La discrétion a toujours fait partie de la panoplie des entreprises partisanes. Qu’elle soit sociale, idéologique ou institutionnelle, la discrétion semble contribuer à l’ancrage social des partis politiques, favoriser leur légitimation ou contourner la méfiance dont ils peuvent faire l’objet. Elle a peut-être pris ces dernières années, en Europe occidentale, à la faveur d’un niveau de discrédit des partis rarement atteint, une actualité particulière, comme en témoigne la dénomination des entreprises politiques récentes comme « mouvements », ou par des labels sans connotation idéologique (Podemos, En Marche, Cinque Stelle, La France insoumise…). Ce colloque cherchera à interroger l’historicité de ces formes de discrétion, la façon dont elles sont façonnées par le contexte politique, social et institutionnel dans lequel elles s’insèrent.

Announcement

Politix, en collaboration avec le Ceraps et le Clersé (Université de Lille), lance un appel à propositions de communication pour deux journées d’études qui se dérouleront à Sciences Po Lille le 10 et le 11 juin 2021,  sur le thème : La discrétion partisane. Tactiques et stratégies d’ancrage et de ré-ancrage politique.

Coordination

  • Ivan Sainsaulieu (Université de Lille, CLERSE),
  • Frédéric Sawicki (Université Paris 1, CESSP),
  • Julien Talpin (CNRS, CERAPS)

Argument

La discrétion a toujours fait partie de la panoplie des entreprises partisanes. Qu’elle soit sociale, idéologique ou institutionnelle, la discrétion semble contribuer à l’ancrage social des partis politiques, favoriser leur légitimation ou contourner la méfiance dont ils peuvent faire l’objet. Elle a peut-être pris ces dernières années, en Europe occidentale, à la faveur d’un niveau de discrédit des partis rarement atteint, une actualité particulière, comme en témoigne la dénomination des entreprises politiques récentes comme « mouvements », ou par des labels sans connotation idéologique (Podemos, En Marche, Cinque Stelle, La France insoumise…). Ce colloque cherchera à interroger l’historicité de ces formes de discrétion, la façon dont elles sont façonnées par le contexte politique, social et institutionnel dans lequel elles s’insèrent.

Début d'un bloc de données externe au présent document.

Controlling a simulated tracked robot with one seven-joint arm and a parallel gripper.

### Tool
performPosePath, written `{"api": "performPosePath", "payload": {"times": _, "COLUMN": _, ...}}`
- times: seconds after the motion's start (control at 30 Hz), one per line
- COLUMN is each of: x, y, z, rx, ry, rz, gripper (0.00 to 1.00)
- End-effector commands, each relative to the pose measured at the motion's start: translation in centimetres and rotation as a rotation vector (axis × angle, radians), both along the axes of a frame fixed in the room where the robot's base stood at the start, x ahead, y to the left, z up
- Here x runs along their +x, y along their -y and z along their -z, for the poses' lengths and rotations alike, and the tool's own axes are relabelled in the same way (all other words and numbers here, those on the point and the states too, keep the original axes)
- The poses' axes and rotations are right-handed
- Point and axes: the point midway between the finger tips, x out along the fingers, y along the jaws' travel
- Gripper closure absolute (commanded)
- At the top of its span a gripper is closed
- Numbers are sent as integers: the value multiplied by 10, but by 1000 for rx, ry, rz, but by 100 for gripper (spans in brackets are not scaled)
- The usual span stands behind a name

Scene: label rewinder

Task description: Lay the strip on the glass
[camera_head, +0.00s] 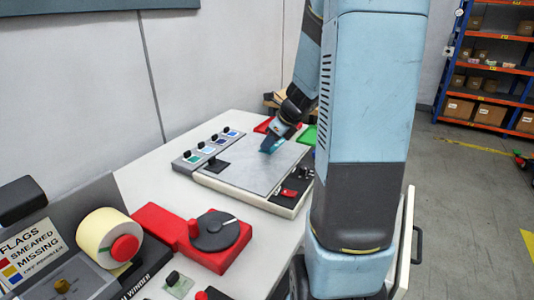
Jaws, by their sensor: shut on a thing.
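The glass (243,172) is a flat light-grey pane set in a pale frame on the white bench, in the middle of the view. My gripper (276,138) is over the far right part of the glass, pointing down and to the left. It is shut on a small teal piece, which looks like the strip (268,146). The strip is at or just above the glass; I cannot tell if it touches.
A row of colour sample cards (208,146) with black knobs lies left of the glass. The label roll (97,232) and a red unit with a dark dial (215,231) stand in front.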

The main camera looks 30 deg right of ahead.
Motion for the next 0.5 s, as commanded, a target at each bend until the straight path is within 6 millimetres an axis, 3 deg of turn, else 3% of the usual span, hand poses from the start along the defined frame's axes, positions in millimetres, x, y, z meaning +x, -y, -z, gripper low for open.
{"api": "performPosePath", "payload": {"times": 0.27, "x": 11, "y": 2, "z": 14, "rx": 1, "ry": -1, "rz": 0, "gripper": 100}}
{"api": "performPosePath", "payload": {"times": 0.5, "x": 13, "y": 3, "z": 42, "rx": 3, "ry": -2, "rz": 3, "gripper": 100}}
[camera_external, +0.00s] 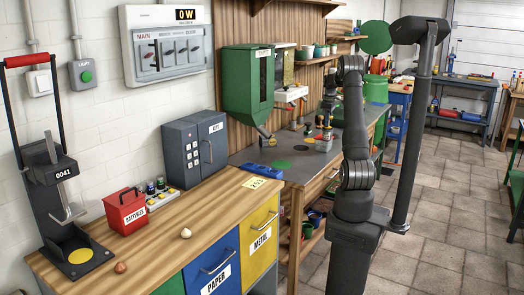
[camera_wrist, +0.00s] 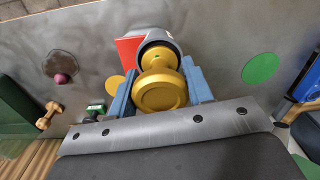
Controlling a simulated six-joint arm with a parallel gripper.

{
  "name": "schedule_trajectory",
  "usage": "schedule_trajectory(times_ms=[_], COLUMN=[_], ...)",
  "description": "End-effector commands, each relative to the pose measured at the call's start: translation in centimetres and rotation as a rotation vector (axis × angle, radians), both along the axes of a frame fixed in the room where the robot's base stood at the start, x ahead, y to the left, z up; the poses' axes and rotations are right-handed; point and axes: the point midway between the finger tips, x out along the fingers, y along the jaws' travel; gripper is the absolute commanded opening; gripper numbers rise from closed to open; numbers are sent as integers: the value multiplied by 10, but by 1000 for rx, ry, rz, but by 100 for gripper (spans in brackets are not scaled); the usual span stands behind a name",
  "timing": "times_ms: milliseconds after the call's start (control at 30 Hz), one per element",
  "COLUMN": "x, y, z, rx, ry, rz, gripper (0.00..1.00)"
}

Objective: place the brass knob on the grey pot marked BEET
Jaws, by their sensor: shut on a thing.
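In the wrist view, my gripper (camera_wrist: 159,94) has its two blue fingers on either side of the brass knob (camera_wrist: 160,90) and is shut on it. The knob is round and yellow, with a wide disc and a smaller rounded end. A grey, round-rimmed pot (camera_wrist: 152,33) is just beyond the knob and partly hidden by it. No BEET marking is readable on it. I cannot tell whether knob and pot touch. In the external view, my fingers and the knob are too small and covered to make out.
A red piece (camera_wrist: 127,50) sits beside the pot. A purple knob (camera_wrist: 61,78) stands on a dark disc at the left, with a wooden knob (camera_wrist: 48,115) nearby. A flat green disc (camera_wrist: 261,67) is at the right. A green dispenser (camera_external: 248,90) hangs over the grey bench (camera_external: 290,180).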

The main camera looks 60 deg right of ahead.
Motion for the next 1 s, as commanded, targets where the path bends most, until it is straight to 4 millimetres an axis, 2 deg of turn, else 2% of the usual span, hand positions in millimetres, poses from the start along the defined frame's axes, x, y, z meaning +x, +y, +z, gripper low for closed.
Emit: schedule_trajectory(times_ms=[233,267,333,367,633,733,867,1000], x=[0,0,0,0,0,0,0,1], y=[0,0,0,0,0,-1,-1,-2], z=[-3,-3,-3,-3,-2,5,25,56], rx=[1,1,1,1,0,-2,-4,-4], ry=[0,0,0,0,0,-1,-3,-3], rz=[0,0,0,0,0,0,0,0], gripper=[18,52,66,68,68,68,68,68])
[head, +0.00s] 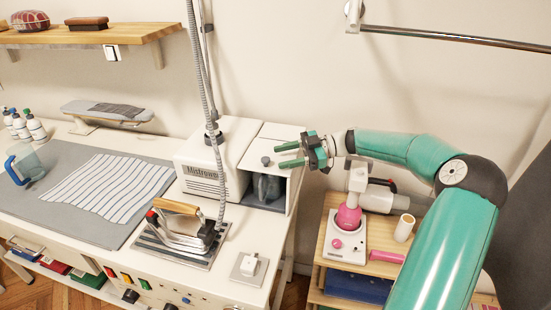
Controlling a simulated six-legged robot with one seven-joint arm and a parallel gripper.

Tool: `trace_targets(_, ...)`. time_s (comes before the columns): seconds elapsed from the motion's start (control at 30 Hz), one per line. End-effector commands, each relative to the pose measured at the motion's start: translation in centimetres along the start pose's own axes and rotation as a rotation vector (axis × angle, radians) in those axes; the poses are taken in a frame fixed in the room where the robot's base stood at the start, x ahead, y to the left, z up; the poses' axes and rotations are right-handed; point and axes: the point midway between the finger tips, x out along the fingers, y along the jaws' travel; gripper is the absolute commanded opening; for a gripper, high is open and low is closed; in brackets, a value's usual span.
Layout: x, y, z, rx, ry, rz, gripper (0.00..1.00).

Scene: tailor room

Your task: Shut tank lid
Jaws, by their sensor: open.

La notion de discrétion partisane vise à interroger le « clair-obscur », les ambiguïtés, routinières ou émergentes, et les nuances entre la clandestinité absolue et les mobilisations publiques des partis au grand jour : dissimulation, évitement, euphémisation, entrisme, affichage sélectif… Les nécessités de la conquête du pouvoir, du rassemblement majoritaire ou de l’ancrage social appellent un recours d’intensité et de forme variable à la publicité et à la publicisation dans le déroulement des activités et dans le déploiement des stratégies partisanes.

Proches du « registre de la politique officieuse », les formes discrètes de mobilisations partisanes ne se limitent cependant pas à l’échange particulariste entre une offre de biens politiques (Offerlé, 1989) et des demandes de votes ou de soutiens sociaux ou économiques, qu’il prenne la forme du clientélisme ou de la corruption (Briquet, 1995). Entrisme, contribution active au développement de mouvements de protestation sociale, comme celle du PS à SOS racisme dans les années 1980 (Juhem, 1998), cooptation de représentants de groupes d’intérêt (comme celle d’un ancien président du syndicat agricole CNJA à la tête du parti Les Républicains), soutiens ou subventions accordées à des groupements proches, sollicitation de financements de leur part, euphémisation du programme ou occultation du label… la gamme des stratégies discrètes grâce auxquelles les partis tissent, nationalement et localement, des liens collusifs avec les différents secteurs de la société est vaste. Elle mérite un examen détaillé, non pas seulement pour comprendre comment elles se sont transformées, mais également comment elles sont apparues et se sont inégalement diffusées selon les sociétés et selon les partis.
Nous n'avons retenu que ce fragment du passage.